Su cuñado y amigo, el laboralista y magistrado constitucional Miguel Rodríguez-Piñero, lo distinguió con una sola palabra: “Pipo fue, ante todo, un rebelde”. Y así es. En un primer acto de rebeldía, hacia 1967, rompe con el mundo nacionalcatólico en que había crecido. Empieza entonces a “tomar conciencia no solo sobre la situación de la dictadura sino sobre su entorno social”, al que él mismo pertenecía. Con apenas 20 años, eclosiona de un modo desbordante, proyectando su extraordinaria energía intelectual sobre el mundo de la cultura, la política y la investigación.

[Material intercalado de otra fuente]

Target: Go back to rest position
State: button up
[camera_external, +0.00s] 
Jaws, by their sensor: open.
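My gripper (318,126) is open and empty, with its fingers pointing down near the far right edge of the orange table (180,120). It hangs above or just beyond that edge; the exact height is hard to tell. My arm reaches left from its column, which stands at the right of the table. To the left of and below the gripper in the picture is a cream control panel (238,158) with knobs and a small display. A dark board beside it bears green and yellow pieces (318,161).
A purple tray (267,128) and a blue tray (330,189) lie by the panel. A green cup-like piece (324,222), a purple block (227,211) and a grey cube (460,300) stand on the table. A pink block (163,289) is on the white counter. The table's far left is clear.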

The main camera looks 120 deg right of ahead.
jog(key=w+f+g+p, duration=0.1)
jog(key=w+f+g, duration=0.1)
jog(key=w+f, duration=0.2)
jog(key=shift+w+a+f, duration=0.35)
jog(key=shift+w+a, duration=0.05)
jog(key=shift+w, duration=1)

Se convierte en activo promotor de la cultura underground sevillana. Junto a Gonzalo García Pelayo, ejerce de letrista de la banda de rock Smash, confesando veladamente en una letra emblemática que “habían venido a destrozar ese tiempo” de coacción y jerarquía. Ayudado por Camilo Tejera, administran con impericia las abundantes cajas del club Dom Gonzalo, donde pinchan música procedente de las bases americanas, inaudita en la Sevilla tardofranquista. Participa en iniciativas teatrales de inspiración brechtiana, que le cuestan una ficha policial por reconocer a viva voz ante el auditorio la “intencionalidad política de la obra” que representan.
Su actividad cultural fue, como se ve, inseparable de su militancia política como resistente contra la dictadura. Representante estudiantil electo, toma parte en protestas que persiguen la democratización de la universidad.

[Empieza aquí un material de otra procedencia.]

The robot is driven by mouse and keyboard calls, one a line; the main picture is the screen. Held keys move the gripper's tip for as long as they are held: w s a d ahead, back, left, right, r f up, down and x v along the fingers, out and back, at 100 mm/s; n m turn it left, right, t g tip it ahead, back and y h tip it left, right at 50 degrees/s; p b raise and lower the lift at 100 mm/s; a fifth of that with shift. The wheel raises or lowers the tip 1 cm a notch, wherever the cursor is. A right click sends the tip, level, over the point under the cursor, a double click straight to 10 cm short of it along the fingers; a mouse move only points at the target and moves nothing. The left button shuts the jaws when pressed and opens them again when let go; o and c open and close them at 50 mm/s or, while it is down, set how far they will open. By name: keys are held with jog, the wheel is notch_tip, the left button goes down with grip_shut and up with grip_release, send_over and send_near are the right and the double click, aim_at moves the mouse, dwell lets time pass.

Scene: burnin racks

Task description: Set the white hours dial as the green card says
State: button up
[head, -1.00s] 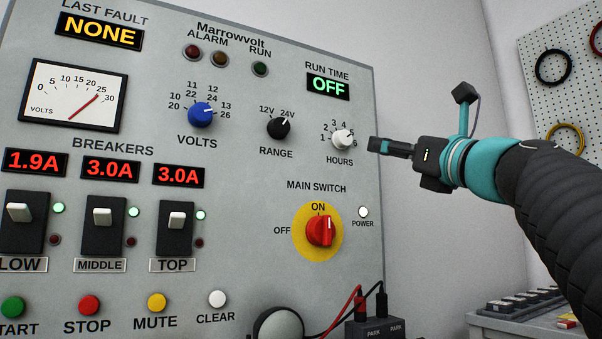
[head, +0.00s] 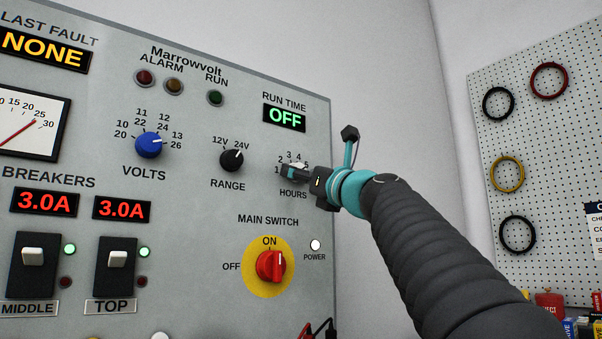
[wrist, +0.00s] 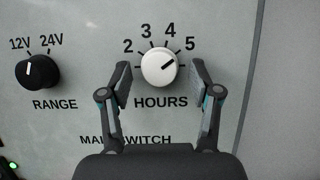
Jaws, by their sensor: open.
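The white hours dial (wrist: 158,68) is on the grey panel, centred between my fingers in the wrist view. Its dark pointer mark aims up and right, towards the 5. The numbers 2 to 5 show; the right finger seems to cover the 6. In the head view my gripper mostly hides the dial (head: 297,165). My gripper (wrist: 161,76) is open, one finger on each side of the dial, with a visible gap on the left; I cannot tell whether the right finger touches. It also shows at the dial in the head view (head: 292,172). I see no green card.
The red main switch (head: 271,265) sits below at ON. The run time display (head: 285,117) reads OFF. A pegboard (head: 545,130) with several rings is at the right.

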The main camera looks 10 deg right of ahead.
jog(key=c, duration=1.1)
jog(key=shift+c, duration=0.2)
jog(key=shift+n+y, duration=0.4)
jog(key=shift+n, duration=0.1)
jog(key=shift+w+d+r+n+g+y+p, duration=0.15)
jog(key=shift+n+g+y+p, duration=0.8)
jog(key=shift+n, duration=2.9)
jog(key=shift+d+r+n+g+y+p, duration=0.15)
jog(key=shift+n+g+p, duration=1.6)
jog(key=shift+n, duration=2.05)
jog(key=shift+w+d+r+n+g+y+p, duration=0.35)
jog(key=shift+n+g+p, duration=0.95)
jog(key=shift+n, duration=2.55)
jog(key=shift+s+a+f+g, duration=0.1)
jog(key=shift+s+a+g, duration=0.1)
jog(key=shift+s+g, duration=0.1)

Su actividad cultural fue, como se ve, inseparable de su militancia política como resistente contra la dictadura. Representante estudiantil electo, toma parte en protestas que persiguen la democratización de la universidad. En relación con cuadros del PCE, ayuda a organizar reuniones clandestinas, a defender a compañeros detenidos. Su actividad de opositor le cuesta amonestaciones públicas, y algún procesamiento con pronta libertad condicional. Ya como profesor adjunto, imparte seminarios sobre marxismo a los militantes más jóvenes.

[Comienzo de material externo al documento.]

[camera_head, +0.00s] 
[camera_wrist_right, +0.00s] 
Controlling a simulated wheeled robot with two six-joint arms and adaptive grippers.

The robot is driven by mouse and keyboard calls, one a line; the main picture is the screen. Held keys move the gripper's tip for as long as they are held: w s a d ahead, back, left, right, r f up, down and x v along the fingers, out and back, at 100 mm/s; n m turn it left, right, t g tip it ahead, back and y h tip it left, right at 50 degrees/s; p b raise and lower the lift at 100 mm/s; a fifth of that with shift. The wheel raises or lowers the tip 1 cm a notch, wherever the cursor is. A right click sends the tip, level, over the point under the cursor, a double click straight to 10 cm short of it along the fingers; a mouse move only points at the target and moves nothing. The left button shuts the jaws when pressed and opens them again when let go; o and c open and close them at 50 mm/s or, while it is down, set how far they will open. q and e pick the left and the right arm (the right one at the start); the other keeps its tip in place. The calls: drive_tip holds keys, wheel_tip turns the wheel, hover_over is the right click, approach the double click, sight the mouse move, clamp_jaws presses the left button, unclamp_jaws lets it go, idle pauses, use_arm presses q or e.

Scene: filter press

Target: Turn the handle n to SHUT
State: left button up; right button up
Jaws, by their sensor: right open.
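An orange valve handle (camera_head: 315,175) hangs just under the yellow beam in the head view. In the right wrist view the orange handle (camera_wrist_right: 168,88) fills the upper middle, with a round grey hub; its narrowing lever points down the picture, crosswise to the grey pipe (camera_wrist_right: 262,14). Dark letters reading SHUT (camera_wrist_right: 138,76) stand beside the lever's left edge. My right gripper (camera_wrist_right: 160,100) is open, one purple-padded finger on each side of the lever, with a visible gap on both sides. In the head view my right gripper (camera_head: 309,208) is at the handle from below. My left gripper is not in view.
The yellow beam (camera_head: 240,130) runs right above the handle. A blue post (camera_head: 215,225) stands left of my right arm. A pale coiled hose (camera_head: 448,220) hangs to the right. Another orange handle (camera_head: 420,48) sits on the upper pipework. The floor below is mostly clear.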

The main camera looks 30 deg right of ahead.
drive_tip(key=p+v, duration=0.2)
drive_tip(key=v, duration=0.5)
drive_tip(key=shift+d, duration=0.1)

Vitalmente entregado a la cultura y la política, completa sus estudios en Derecho como alumno libre. Nada le seduce una carrera impartida por numerosos profesores aún anclados a la (in)cultura oficial franquista o sencillamente inertes para la ciencia. Su desvinculación de la carrera regular le permite, en elocuente paradoja, entregarse al estudio intensivo del derecho. Por utilizar sus propias expresiones, ante “el desastre de facultad”, “huye” de ella, pero para recluirse en su biblioteca, donde liba sin descanso la bibliografía más actualizada disponible.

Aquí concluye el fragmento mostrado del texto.